I still had one more shrine on my list, and for that I took the subway to Umeda, the downtown area of Osaka clustered with skyscrapers, tall and glistening in the fading light of the first day of the year. I quickly stumbled upon it, a tiny, lantern-lit shrine nestled amongst the buildings. Ohatsu Tenjin Shrine was crowded, but was my absolute favorite, as it has a particularly fascinating story. This shrine had been made famous by a Bunraku play about Ohatsu and Tokubei, the Romeo and Juliet of Japanese theater. In the play, they meet cute at the shrine, but she’s a prostitute and he’s the manager of a soy sauce shop, and it can never be. The play was first performed over 300 years ago, and since then the shrine has become immortalized in the Japanese consciousness, and it’s a popular place for couples and young lovers. It was a gorgeous, ethereal place, bustling with tourists taking photos and purchasing eda plaques shaped like hearts or depicting images of Ohatsu and Tokubei.

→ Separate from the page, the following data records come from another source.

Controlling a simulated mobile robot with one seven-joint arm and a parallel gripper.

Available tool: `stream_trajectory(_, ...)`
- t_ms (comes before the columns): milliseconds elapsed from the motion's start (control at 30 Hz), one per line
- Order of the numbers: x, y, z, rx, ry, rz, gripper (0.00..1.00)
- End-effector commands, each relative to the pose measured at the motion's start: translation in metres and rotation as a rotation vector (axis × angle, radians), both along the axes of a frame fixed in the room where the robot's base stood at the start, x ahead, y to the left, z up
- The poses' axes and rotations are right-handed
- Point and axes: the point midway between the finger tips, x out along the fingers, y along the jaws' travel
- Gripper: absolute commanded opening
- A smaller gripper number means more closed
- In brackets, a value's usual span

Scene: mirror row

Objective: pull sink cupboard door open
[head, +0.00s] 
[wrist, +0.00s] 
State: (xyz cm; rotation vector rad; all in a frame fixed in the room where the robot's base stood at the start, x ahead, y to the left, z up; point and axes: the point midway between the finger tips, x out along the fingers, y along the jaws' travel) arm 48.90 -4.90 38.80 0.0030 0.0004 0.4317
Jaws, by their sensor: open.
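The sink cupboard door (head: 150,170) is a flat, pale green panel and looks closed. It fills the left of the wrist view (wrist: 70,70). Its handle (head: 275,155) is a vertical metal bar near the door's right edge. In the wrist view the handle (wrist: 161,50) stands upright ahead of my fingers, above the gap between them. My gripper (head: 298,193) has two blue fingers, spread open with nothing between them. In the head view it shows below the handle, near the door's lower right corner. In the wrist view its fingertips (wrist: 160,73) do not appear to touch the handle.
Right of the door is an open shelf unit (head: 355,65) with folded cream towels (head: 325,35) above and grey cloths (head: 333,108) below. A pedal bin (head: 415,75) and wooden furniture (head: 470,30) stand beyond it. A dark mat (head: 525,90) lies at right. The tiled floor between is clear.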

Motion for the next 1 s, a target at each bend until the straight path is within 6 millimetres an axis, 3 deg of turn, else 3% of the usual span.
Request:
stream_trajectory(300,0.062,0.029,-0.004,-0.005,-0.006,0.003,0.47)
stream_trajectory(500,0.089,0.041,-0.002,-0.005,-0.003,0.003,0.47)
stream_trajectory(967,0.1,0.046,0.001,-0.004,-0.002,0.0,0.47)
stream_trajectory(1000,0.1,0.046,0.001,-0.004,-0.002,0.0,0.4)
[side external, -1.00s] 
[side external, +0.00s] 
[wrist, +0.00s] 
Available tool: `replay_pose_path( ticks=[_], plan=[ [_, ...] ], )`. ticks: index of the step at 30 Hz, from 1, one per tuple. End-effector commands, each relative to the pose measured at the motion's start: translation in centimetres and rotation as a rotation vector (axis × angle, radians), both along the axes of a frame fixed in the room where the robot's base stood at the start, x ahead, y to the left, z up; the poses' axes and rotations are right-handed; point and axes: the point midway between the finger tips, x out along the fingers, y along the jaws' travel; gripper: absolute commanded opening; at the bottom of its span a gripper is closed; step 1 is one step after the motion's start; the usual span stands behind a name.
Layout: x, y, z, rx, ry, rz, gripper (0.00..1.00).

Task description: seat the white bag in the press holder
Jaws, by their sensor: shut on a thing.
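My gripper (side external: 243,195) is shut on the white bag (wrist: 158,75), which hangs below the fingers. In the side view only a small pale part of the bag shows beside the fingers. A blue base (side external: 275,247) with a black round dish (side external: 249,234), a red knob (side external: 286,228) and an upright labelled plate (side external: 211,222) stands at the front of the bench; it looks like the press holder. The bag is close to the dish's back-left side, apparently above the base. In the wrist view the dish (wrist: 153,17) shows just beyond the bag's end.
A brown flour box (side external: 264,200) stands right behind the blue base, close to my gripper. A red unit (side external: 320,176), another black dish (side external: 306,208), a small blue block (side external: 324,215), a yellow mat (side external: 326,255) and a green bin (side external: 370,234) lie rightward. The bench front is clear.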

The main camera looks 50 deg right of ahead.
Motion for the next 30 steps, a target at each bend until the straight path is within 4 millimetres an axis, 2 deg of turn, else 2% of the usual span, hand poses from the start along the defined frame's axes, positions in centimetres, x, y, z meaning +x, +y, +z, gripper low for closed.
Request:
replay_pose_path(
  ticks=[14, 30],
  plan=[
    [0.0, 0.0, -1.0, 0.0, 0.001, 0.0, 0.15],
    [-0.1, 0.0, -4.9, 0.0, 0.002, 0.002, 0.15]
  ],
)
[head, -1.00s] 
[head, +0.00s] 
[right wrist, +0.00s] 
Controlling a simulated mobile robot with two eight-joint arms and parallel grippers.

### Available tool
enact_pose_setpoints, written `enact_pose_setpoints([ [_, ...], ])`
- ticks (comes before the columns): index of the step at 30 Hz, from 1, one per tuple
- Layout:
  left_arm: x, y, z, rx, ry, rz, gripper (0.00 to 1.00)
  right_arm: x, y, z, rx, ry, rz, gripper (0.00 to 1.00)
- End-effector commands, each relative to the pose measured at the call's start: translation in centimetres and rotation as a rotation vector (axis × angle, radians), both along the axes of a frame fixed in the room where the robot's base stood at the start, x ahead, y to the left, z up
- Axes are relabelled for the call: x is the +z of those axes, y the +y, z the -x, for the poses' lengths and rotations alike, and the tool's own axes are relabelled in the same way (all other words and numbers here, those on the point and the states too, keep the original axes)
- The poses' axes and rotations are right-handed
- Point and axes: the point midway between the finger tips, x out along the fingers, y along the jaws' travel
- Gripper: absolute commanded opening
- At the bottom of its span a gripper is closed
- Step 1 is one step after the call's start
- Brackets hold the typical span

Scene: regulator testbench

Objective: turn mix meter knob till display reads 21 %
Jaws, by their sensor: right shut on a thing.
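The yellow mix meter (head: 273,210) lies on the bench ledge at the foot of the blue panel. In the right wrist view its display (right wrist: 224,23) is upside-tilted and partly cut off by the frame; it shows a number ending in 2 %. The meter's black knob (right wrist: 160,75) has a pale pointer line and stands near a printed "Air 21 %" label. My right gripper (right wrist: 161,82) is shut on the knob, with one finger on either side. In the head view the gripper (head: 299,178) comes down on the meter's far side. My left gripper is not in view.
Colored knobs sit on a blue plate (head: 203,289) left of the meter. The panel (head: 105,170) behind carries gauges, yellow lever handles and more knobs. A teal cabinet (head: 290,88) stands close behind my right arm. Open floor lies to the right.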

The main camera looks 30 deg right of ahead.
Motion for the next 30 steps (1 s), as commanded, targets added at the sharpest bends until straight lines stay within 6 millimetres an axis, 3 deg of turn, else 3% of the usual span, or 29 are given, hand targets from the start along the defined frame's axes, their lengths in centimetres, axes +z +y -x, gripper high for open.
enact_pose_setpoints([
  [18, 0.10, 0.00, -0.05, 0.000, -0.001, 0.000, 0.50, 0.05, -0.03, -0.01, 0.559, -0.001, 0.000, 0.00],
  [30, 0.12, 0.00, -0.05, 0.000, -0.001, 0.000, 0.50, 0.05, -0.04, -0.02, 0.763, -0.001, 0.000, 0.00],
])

In a corner of the shrine complex, I found a ceremonial fountain, and performed temizu, the traditional hand purification, using the long metal dipper to wash first my left hand, then my right. I noticed a smaller shrine, set apart from the main one, that didn’t have a long line and had a helpful guide for clueless visitors, with instructions on how to pray at a shinto shrine. I threw a few coins in the wooden box, rang the bell to get the gods’ attention, bowed twice, clapped my hands, and prayed – to my own Jewish god or to whatever shinto gods were present, I’m not sure, but doing so felt so . . . right, so appropriate at that moment. I bowed once more and turned away, whole, renewed, like the phoenix from the ashes, ready to face what lies ahead in my next year abroad.